Why would we be interested in the fog view now? There are four main reasons summarized as CEAL. Many examples in recent publications, across mobile and landline, and from physical layer beamforming to application layer edge analytics have started leveraging these advantages [3–8]:

Cognition: Awareness of Client‐Centric Objectives

. Following the end‐to‐end principle, some of the applications can be best enabled by knowing the requirements on the clients. This is especially true when privacy and reliability cannot be trusted in the cloud or when security is enhanced by shortening the extent over which communication is carried out.

Efficiency: Pooling of Local Resources

. There are typically hundreds of gigabytes sitting idle on tablets, laptops, and set‐top boxes in a household every evening, across a table in a conference room, or among the passengers of a public transit system. Similarly, idle processing power, sensing ability, and wireless connectivity on the edge may be pooled within a fog network.

Agility: Rapid Innovation and Affordable Scaling

. It is usually much faster and cheaper to experiment with client and edge devices.

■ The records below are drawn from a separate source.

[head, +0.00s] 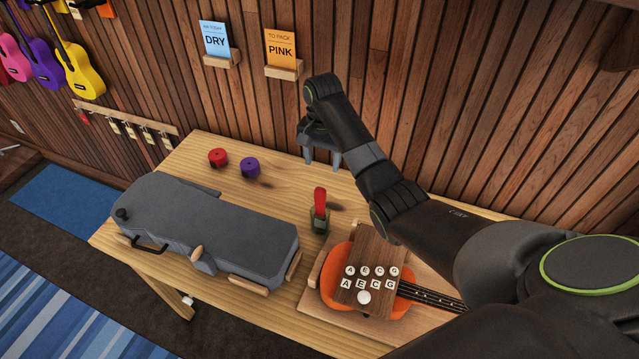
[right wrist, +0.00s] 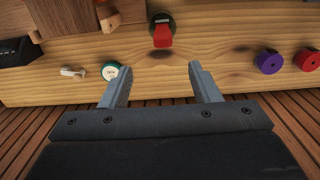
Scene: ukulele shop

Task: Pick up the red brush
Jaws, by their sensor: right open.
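The red brush (head: 320,199) stands upright in a small dark green jar (head: 319,221) on the wooden table, between the grey case and the orange ukulele. My right gripper (head: 322,160) is open and empty above the back part of the table, behind the brush and apart from it. In the right wrist view the red brush (right wrist: 163,38) shows at the top, beyond the two open fingertips (right wrist: 158,80), a little above the gap between them. The jar is mostly hidden there behind the brush. My left gripper is in neither view.
A grey ukulele case (head: 205,225) lies on the left of the table (head: 185,160). Red (head: 218,157) and purple (head: 250,167) rolls sit at the back. An orange ukulele (head: 333,262) with a lettered block (head: 372,255) lies in front of my right arm. The wooden wall rises close behind.

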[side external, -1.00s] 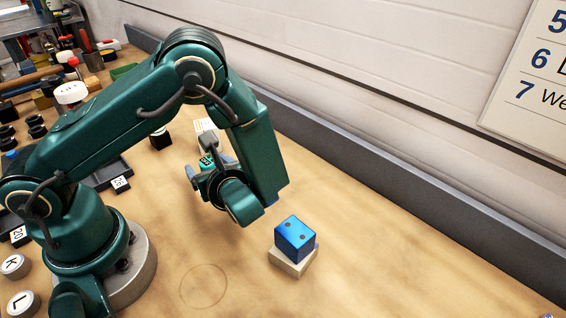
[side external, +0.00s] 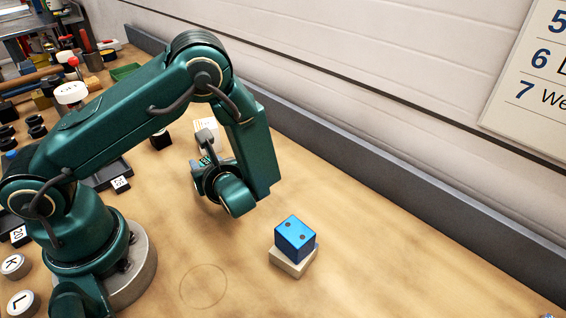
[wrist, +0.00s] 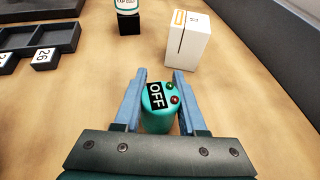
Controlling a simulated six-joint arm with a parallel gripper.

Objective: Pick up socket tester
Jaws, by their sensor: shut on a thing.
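The socket tester looks like a teal rounded body with a black "OFF" label and one red and one green lamp on top; it shows in the wrist view (wrist: 158,103). The blue-grey fingers of my gripper (wrist: 158,100) stand on its left and right sides and are shut on it. In the side external view my gripper (side external: 207,160) is left of centre, and the tester is mostly hidden by the wrist and fingers. I cannot tell whether the tester is clear of the table.
A white box (wrist: 188,42) stands just beyond the gripper. A black block (wrist: 129,24) with a white item on it is left of the box. A dark tray (wrist: 38,40) lies at left. A blue cube (side external: 295,238) sits on a pale block; the table around it is clear.

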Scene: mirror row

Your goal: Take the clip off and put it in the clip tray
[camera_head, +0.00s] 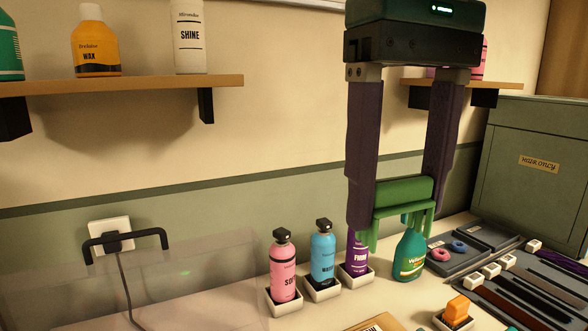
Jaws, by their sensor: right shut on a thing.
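My right gripper (396,205) comes down from the top in the head view. Its two dark purple fingers are shut on a green clip (402,191), a bar with several short prongs pointing down. The clip is held up in front of the wall, in line with a purple bottle (357,257) and a teal bottle (409,254); whether it touches them I cannot tell. A dark tray (440,267) with a pink and a blue ring lies at the right. Which tray is the clip tray I cannot tell. My left gripper is not in view.
A pink bottle (284,270) and a blue bottle (322,258) stand in white holders. A clear cover (190,285) with a black handle is at the left. An orange item (457,308) sits in a holder. A green cabinet (535,175) stands at the right.

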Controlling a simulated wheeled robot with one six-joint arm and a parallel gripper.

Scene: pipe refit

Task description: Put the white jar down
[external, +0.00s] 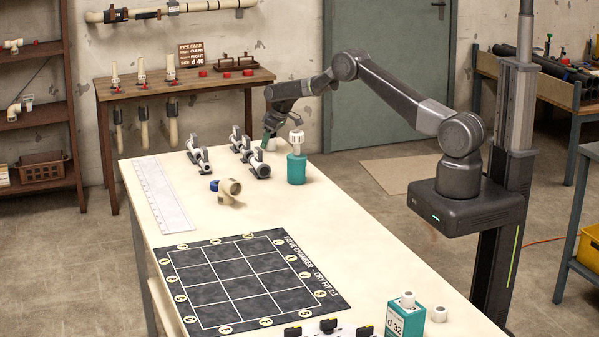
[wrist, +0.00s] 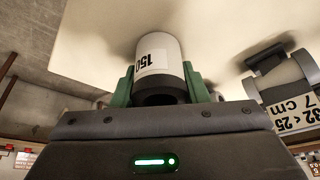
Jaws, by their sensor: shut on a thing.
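The white jar (wrist: 158,58) is a white cylinder with a label reading 150, standing between the green fingers of my gripper (wrist: 160,88) in the wrist view. The fingers are shut on its sides, and its dark end faces the palm. In the external view, my gripper (external: 267,136) is low over the far end of the cream table (external: 330,215), behind the teal bottle. Only a little of a pale thing shows by the fingertips there. I cannot tell whether the jar touches the tabletop.
A teal bottle with a white cap (external: 297,170) stands close to my gripper. Several grey clamps (external: 259,166) are just left of it. A beige fitting (external: 228,190), a white ruler (external: 162,195) and a dark grid mat (external: 245,280) lie nearer. The table's right middle is clear.

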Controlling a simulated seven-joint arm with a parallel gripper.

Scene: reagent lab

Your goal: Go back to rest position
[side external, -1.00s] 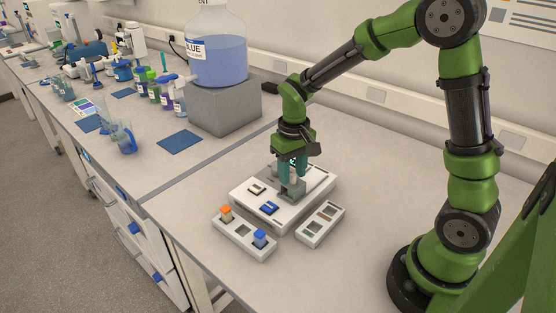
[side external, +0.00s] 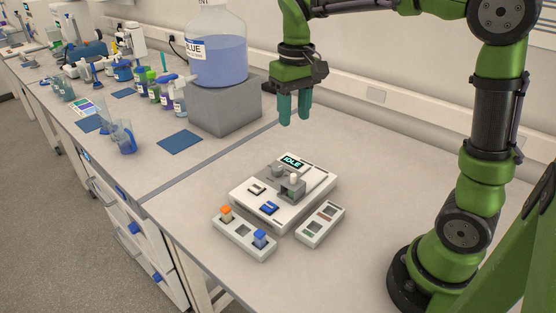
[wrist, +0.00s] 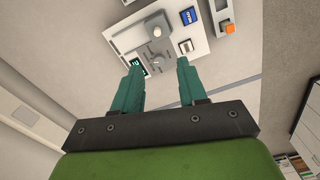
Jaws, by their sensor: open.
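My gripper (side external: 295,108) is raised well above the bench, behind and above the white device, with its teal fingers apart and nothing between them. It also shows in the wrist view (wrist: 160,85), open and empty. The white device (side external: 318,192) stands on the bench with a small screen (side external: 292,162) that reads "IDLE". On the device are a grey block with a pale knob (side external: 294,179), a blue button (side external: 269,208) and a pale switch (side external: 257,189).
A rack (side external: 243,243) with an orange-capped and a blue-capped vial stands in front of the device. Another rack (side external: 321,224) stands at its right. A large bottle of blue liquid (side external: 216,62) sits on a grey block (side external: 225,108) at left. The bench behind the device is clear.

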Rather than waiting for vendors of large boxes inside the network to adopt an innovation, in the fog world a small team may take advantages of smartphone API and SDK, the proliferation of mobile apps, and offer a networking service through its own API.

Latency: Real‐Time Processing and Cyber–Physical System Control

. Edge data analytics, as well as the actions it enables through control loops, often have stringent time requirement and can only be carried out on the edge or the “things”, here and now. This is particularly essential for Tactile Internet: the vision of millisecond reaction time on networks that enable virtual–reality‐type interfaces between humans and devices.

We further elaborate on the previous potential advantages of fog. Client and edge devices have increasing strength and capabilities. For instance, the original iPhone had a single core 412 MHz ARM processor with 128 MB RAM and 8GB storage space. The iPhone 5S on the other hand carries a dual‐core 1.3 GHz Apple A7 processor with 1GB RAM, 64 GB storage space, and enhanced GPU capabilities. Intel’s mobile chip Atom and Nvidia’s Tegra too promise near similar specifications. The increase in strength and capabilities implies complex functionality such as CPU/GPU intensive gaming, powerful location/context tracking sensors, and enhanced storage. Further, as suggested in [9], these interconnected edge devices will play a crucial role in orchestrating the IoT. Edge devices including mobile phones and wearable devices use a rich variety of sensors including gyroscopes, accelerometers, and odometers to monitor the environment around them. This enables the crucial notion of exploiting context both personal in terms of location and physical/psychological characteristics and context in the communal sense of how devices are interacting with other devices around them.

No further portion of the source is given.